## [PROMPT]
Restate each of the lines given below, word for word.

## [STORED DATA]

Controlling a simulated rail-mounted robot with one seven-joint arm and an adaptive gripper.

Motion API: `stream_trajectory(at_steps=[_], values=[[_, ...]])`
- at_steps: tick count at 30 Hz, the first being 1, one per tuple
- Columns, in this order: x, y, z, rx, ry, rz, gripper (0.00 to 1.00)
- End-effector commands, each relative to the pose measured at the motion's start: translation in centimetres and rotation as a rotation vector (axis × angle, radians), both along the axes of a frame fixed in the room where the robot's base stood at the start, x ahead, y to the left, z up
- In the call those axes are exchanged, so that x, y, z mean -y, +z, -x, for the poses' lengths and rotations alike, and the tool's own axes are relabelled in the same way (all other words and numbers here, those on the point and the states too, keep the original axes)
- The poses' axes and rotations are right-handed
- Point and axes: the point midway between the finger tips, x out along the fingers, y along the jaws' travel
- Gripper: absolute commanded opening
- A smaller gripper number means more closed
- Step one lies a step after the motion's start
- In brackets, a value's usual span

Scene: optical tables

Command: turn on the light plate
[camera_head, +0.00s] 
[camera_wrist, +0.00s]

## [WRITTEN SOLUTION]
Controlling a simulated rail-mounted robot with one seven-joint arm and an adaptive gripper.

Motion API: `stream_trajectory(at_steps=[_], values=[[_, ...]])`
- at_steps: tick count at 30 Hz, the first being 1, one per tuple
- Columns, in this order: x, y, z, rx, ry, rz, gripper (0.00 to 1.00)
- End-effector commands, each relative to the pose measured at the motion's start: translation in centimetres and rotation as a rotation vector (axis × angle, radians), both along the axes of a frame fixed in the room where the robot's base stood at the start, x ahead, y to the left, z up
- In the call those axes are exchanged, so that x, y, z mean -y, +z, -x, for the poses' lengths and rotations alike, and the tool's own axes are relabelled in the same way (all other words and numbers here, those on the point and the states too, keep the original axes)
- The poses' axes and rotations are right-handed
- Point and axes: the point midway between the finger tips, x out along the fingers, y along the jaws' travel
- Gripper: absolute commanded opening
- A smaller gripper number means more closed
- Step one lies a step after the motion's start
- In brackets, a value's usual span

Scene: optical tables

Command: turn on the light plate
[camera_head, +0.00s] 
[camera_wrist, +0.00s]

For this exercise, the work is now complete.